_SET TASK:_
Return, word for word, the lines from the line holding "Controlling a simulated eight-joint" through the line holding "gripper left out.". Include both end lines and no others.

_EXCERPTED RECORDS:_
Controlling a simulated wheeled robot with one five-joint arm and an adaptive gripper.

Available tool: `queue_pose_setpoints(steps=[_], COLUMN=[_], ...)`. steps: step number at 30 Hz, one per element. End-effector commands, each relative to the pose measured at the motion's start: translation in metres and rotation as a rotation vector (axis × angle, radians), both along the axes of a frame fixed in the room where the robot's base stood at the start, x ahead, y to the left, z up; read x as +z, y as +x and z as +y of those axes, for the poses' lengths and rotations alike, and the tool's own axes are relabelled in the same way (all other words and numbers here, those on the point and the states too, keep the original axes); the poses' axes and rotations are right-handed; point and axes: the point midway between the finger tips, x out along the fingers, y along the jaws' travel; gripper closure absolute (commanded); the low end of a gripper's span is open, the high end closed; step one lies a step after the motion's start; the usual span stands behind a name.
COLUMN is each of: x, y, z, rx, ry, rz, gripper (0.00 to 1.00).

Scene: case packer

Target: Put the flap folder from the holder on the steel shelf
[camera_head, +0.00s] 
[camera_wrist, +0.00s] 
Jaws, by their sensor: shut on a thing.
...
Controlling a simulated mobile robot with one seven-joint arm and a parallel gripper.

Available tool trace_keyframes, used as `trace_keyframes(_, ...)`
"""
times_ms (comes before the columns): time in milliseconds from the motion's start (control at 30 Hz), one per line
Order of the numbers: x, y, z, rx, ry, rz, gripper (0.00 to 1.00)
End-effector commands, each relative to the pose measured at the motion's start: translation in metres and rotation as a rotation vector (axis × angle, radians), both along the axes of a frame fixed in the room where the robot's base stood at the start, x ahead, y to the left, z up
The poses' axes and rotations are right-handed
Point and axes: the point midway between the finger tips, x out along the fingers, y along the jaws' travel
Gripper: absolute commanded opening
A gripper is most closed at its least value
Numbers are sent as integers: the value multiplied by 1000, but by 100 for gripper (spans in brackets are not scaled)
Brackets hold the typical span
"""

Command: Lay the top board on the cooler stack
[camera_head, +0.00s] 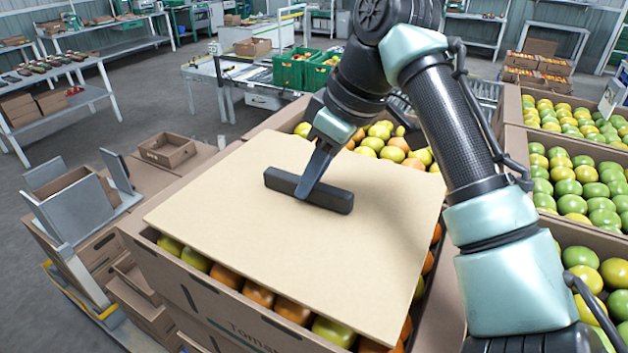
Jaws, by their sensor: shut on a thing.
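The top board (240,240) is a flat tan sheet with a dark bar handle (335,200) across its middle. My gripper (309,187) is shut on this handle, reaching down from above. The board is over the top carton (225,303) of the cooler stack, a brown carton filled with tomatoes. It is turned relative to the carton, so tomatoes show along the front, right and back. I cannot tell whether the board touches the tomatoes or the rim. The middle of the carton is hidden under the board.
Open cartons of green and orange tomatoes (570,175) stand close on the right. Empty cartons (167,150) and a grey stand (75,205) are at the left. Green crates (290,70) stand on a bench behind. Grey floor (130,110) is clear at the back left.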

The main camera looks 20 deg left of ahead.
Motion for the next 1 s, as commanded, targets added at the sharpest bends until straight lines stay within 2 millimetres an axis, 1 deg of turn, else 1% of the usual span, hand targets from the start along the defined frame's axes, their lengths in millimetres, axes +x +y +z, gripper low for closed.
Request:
---
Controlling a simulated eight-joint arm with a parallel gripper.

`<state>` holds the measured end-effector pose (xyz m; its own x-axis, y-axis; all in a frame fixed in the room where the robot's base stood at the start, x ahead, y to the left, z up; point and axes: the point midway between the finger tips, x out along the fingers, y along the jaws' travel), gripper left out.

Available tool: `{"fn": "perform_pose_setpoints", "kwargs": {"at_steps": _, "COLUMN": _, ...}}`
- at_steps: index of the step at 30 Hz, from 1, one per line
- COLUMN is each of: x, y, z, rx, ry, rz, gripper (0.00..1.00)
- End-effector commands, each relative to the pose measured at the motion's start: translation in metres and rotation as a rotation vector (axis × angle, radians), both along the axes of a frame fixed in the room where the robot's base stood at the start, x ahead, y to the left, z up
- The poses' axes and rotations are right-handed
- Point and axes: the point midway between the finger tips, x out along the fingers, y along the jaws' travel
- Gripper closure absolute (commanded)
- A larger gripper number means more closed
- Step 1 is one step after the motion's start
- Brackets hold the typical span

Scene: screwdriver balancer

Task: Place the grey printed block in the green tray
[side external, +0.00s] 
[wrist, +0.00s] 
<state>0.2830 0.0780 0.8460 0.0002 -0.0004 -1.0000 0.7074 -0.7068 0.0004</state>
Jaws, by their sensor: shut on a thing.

_FULL ANSWER:_
Controlling a simulated eight-joint arm with a parallel gripper.

`<state>` holds the measured end-effector pose (xyz m; its own x-axis, y-axis; all in a frame fixed in the room where the robot's base stood at the start, x ahead, y to the left, z up; point and axes: the point midway between the finger tips, x out along the fingers, y along the jaws' travel), gripper left out.

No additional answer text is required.